El Dorado is the fabled city in Latin America that boasts roads paved with gold. Optimistically, Pacific Rim, a Canadian gold mining company, named its mining concession in El Salvador “El Dorado.”
Located 65 km east of the capital city of San Salvador, the project covers approximately 144 square kilometers in four separate claims. The colonial Spanish discovered gold in the district in the early 1500s, but by the late nineteenth century most of the easily mined surface gold had been dug out. Pacific Rim believes that the site could produce 1.4 million gold equivalent ounces, which it can profitably extract with modern mining technology.
Pacific Rim was granted an exploration permit for its El Dorado sites in 2002. It soon faced opposition, as locals feared that cyanide runoff would contaminate their water supplies. International experience shows that accidental spills are frequent. In its defense, the company claimed, “Had the government of El Salvador followed its laws, the El Dorado mine would be in operation today, employing thousands. The company would be the single greatest taxpayer in El Salvador. The company has met or exceeded all the legal requirements necessary for a mining permit according to El Salvador’s mining, environmental and foreign investment laws.”
Despite protests, in December 2004, the company applied to have its exploration licenses converted to an exploitation concession. The Minister of Environment and Natural Resources has to approve the company’s Environmental Impact Study (EIS) before mining can commence. After resubmitting its assessment a number of times to address specific objections, the minister failed to approve the EIS, which the company alleges is an abuse of process.
In March 2008, the Salvadoran government announced that it wanted to carry out in-depth studies of the environmental impact before granting any of the required exploitation permits. Minister of the Environment, Carlos Guerrero, explained, “Neighboring countries have serious problems with the management of the metal mining industry, and I think, with those problems, that we should be very careful.”
As the process stretched, with local protests becoming violent, Pacific Rim suspended work on the site in 2008. To break the impasse, in April 2009, Pac Rim filed international arbitration proceedings against the government of El Salvador under the Central American Free Trade Agreement (CAFTA) for $100 million in compensation. How can a Canadian company sue under a treaty to which Canada is not a party? By being transnational, it simply goes through its US subsidiary (Pac Rim Cayman). The more important question is: How can a free trade agreement force a government to approve a project that it believes poses a risk to the environment?

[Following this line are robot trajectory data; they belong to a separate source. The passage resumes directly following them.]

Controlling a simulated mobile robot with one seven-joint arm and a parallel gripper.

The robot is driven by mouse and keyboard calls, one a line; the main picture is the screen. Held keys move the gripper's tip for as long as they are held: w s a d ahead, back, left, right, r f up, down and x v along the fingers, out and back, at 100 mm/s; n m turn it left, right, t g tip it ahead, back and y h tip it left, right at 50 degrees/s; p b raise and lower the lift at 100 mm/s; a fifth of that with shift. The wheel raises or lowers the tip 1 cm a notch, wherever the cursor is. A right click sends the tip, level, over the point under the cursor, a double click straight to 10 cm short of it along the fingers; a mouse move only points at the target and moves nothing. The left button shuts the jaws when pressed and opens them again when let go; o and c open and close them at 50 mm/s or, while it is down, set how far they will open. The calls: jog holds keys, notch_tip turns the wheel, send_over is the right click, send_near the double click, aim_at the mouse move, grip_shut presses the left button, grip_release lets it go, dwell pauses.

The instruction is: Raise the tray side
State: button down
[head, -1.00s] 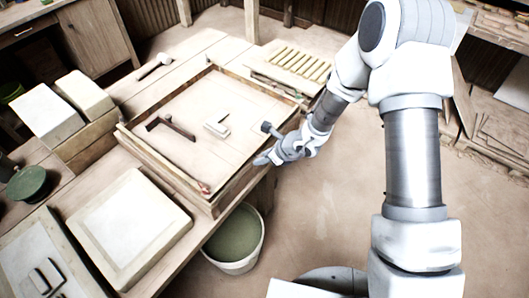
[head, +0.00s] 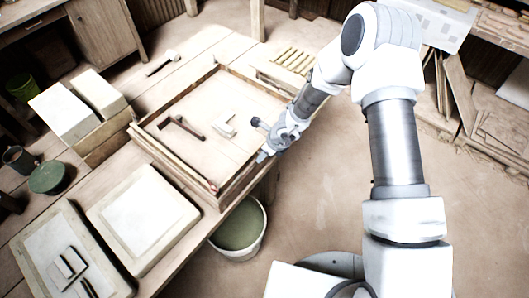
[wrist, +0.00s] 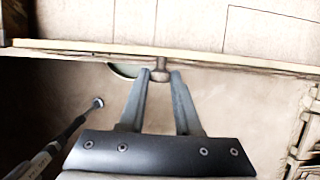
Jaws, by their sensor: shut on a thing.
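The wooden tray (head: 172,160) lies on the bench as a large shallow frame with raised sides. Its pale floor holds a dark L-shaped tool (head: 182,128) and a small pale tool (head: 225,125). My gripper (head: 262,156) is at the tray's right side, low beside the rail. In the wrist view, the gripper (wrist: 160,76) has its fingertips close together around a small brown knob (wrist: 160,75) below the tray's pale edge (wrist: 230,62). The fingers are shut on the knob. In the head view the knob is hidden by my gripper.
A bucket (head: 240,230) stands on the floor below the bench edge, near my gripper. Pale slabs (head: 145,220) and blocks (head: 65,112) fill the bench to the left. A slatted rack (head: 290,62) is behind the tray. The floor to the right is mostly clear.

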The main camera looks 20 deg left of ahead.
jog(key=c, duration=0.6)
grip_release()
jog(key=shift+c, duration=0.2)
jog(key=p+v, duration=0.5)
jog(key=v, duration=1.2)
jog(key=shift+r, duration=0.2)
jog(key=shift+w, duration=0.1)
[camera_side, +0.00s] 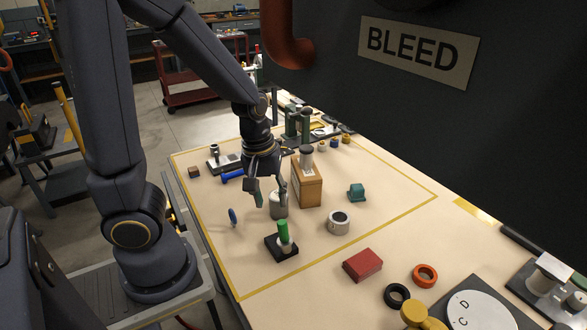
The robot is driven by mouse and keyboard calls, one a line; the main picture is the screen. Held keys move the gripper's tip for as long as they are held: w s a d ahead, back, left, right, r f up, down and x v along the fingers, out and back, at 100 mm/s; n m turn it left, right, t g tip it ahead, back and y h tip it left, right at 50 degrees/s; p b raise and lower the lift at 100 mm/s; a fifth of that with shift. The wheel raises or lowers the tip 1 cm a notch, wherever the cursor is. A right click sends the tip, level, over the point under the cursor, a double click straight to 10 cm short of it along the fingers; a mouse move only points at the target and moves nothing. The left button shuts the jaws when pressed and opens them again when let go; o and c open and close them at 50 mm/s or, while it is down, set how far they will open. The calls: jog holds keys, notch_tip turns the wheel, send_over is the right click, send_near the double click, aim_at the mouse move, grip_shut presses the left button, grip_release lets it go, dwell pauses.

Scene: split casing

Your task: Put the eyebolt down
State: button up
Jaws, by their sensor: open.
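My gripper (270,193) is above the left-middle part of the marked table area, pointing down with its fingers apart. No eyebolt can be made out for certain at this size. A green cylinder (283,232) stands upright on a black square base (281,248) in front of my gripper.
A wooden box (308,187) with a grey cylinder on top stands close right of my gripper. The table (275,285) is clear at front left.

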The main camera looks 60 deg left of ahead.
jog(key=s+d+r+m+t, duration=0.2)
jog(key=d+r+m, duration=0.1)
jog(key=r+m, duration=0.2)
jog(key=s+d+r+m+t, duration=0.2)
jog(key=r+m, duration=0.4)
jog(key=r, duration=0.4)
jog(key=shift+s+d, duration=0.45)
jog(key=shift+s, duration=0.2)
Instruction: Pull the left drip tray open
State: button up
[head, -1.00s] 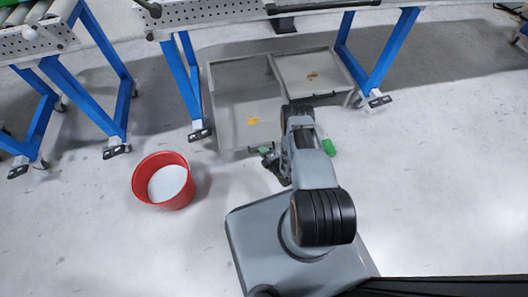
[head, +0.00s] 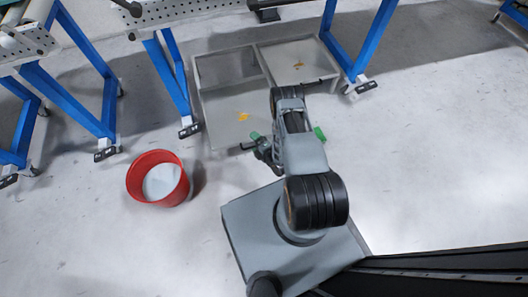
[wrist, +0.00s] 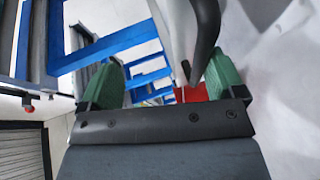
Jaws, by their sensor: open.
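The left drip tray (head: 222,132) is a shallow grey tray on the floor under the conveyor stand, with a small orange mark. It sticks out well past the right drip tray (head: 318,70). A dark handle lies at its front edge, partly hidden by my arm. My gripper (head: 288,134) is low at that front edge, its green fingers spread. In the wrist view my gripper (wrist: 163,82) is open, with a pale panel and a dark curved bar (wrist: 205,35), seemingly the handle, reaching between the fingers. I cannot tell whether they touch.
A red bucket (head: 172,197) with a pale inside stands on the floor left of my base. Blue stand legs (head: 168,75) rise left of the trays, and another blue leg (head: 366,45) rises on the right. The floor on the right is clear.

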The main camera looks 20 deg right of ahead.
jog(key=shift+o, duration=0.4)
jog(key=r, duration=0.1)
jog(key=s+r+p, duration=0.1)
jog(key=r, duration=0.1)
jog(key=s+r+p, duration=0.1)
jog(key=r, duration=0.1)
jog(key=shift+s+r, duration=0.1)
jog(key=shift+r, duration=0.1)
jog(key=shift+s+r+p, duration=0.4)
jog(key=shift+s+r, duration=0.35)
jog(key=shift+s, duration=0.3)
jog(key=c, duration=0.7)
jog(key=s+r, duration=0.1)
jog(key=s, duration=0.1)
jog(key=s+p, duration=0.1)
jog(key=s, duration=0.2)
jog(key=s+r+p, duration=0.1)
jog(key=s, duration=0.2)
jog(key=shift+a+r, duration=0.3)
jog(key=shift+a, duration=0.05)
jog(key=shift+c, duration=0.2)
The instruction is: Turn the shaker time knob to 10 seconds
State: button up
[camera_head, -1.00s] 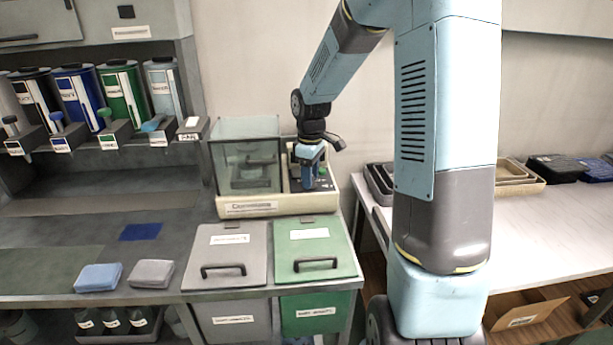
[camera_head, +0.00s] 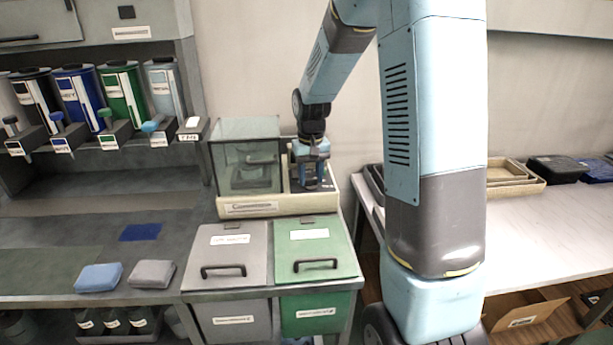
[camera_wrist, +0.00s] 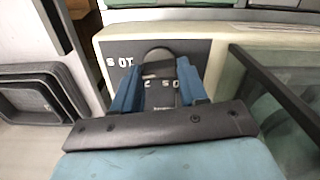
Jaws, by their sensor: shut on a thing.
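The shaker (camera_head: 262,206) is a cream machine with a clear box on its left and a dark control panel at its right. My gripper (camera_head: 311,184) points down at that panel and covers much of it. In the wrist view, the blue fingers of my gripper (camera_wrist: 158,82) stand on both sides of the dark round-topped knob (camera_wrist: 157,55) and are shut on it. White markings show on the panel (camera_wrist: 195,62) around the knob, partly hidden by the fingers. I cannot read which setting the knob points to.
The clear box (camera_head: 246,160) stands close on the left of my gripper. A grey-lidded bin (camera_head: 228,250) and a green-lidded bin (camera_head: 312,252) are in front of the shaker. Stacked trays (camera_head: 508,175) lie on the right-hand table.

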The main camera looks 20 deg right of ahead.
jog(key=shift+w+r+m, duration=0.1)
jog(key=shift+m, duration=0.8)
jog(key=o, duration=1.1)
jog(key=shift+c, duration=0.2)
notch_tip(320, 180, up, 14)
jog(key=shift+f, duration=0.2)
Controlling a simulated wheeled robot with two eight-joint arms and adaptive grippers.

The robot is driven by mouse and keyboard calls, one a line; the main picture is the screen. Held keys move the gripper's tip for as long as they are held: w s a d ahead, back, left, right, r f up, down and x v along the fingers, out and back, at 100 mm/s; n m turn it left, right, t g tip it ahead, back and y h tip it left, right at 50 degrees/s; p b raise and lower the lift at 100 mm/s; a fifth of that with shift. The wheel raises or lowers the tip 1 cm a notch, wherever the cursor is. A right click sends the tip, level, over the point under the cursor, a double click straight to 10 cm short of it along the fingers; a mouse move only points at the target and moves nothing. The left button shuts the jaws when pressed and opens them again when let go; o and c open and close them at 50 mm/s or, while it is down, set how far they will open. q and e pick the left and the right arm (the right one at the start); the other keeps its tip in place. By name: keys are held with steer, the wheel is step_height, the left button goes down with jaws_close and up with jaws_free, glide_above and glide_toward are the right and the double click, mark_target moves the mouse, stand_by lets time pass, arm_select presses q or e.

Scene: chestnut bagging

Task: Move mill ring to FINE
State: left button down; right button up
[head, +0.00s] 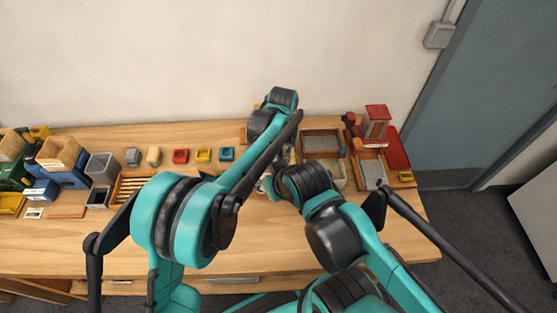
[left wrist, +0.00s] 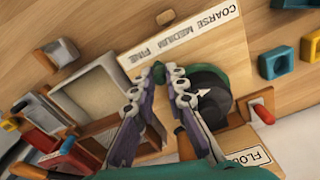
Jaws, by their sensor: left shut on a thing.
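The mill ring (left wrist: 208,92) shows in the left wrist view as a dark round dial with a white arrow mark. It is partly hidden behind a finger of my left gripper (left wrist: 170,80). The gripper is shut on the ring, with its fingers at the ring's left side. Beside it a pale label strip (left wrist: 180,38) reads COARSE, MEDIUM, FINE, with FINE at its lower left end. I cannot tell which word the arrow points to. In the head view my arms hide the ring and both grippers.
A FLOUR label (left wrist: 258,155) and a red-tipped lever (left wrist: 262,112) are close to the ring. Trays (head: 320,142) and a red-topped device (head: 376,122) stand at the table's right; small coloured blocks (head: 203,155) line the back. The table's front left (head: 60,245) is clear.

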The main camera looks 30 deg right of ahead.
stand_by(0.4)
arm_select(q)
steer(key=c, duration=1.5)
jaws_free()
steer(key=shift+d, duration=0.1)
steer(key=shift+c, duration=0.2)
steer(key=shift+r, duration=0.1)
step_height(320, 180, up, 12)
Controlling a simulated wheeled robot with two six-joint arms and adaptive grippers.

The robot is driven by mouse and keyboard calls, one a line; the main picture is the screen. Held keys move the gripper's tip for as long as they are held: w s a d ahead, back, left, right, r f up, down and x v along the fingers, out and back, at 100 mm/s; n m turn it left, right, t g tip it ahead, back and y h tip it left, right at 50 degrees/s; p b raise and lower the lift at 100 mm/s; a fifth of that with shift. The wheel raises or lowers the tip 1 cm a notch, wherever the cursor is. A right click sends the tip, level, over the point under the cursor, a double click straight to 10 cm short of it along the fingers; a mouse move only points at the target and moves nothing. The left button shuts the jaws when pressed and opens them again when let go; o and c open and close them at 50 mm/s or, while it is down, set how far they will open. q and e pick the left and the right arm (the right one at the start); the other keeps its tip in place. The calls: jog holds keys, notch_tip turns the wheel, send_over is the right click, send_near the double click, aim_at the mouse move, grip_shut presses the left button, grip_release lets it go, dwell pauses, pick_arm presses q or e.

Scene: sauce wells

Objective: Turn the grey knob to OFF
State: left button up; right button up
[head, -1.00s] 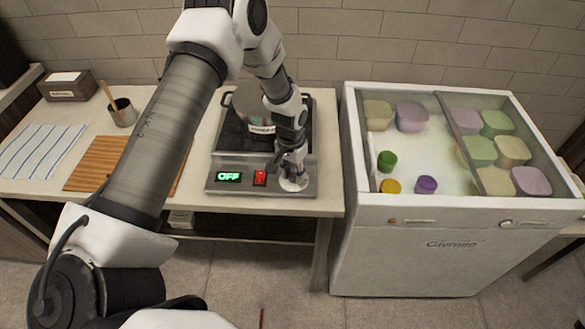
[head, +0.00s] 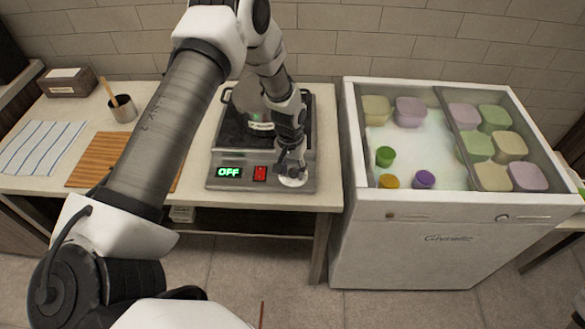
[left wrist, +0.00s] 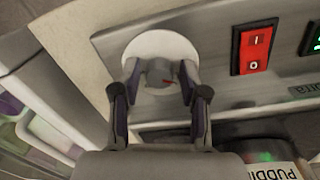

To answer this second question we need to turn to a dangerous clause that the US has insisted be included in all trade and investment agreements it signs. According to Article 10.7.1 of CAFTA, “No party may expropriate or nationalize a covered investment either directly or indirectly through measures equivalent to expropriation or nationalization.” It allows corporations to sue governments when they believe that a regulation or administrative decision has unfairly reduced future opportunities to profit from its investments. Under this provision, corporations take a government to an independent trade tribunal, whose judgment would be binding for all parties. While the tribunal could not force a government to withdraw the offending ruling, it could compel it to pay compensation, and Pacific Rim has estimated that its losses, which include future profits, to land in the vicinity of $100 million.
In a report by the Institute for Policy Studies, the authors concluded that “the current system of international investor protections has granted excessive powers to global corporations.” It goes on to observe that “powerful firms have exploited these rules to undermine democratic processes, often at the expense of vulnerable communities and the environment.”
The good news is that on June 1, 2012, the World Bank arbitration panel ruled that Pacific Rim “did not and does not have substantial activities in the US” to argue its case under the Central American Free Trade Agreement. The case will now move forward under El Salvador’s Investment Law, which prohibits expropriation without compensation, and where it should have been heard in the first place. While the company has suffered a setback, it really only lost on technical grounds, but the principle remains that investment agreements can be employed to frustrate the actions of democratic governments to protect their citizens.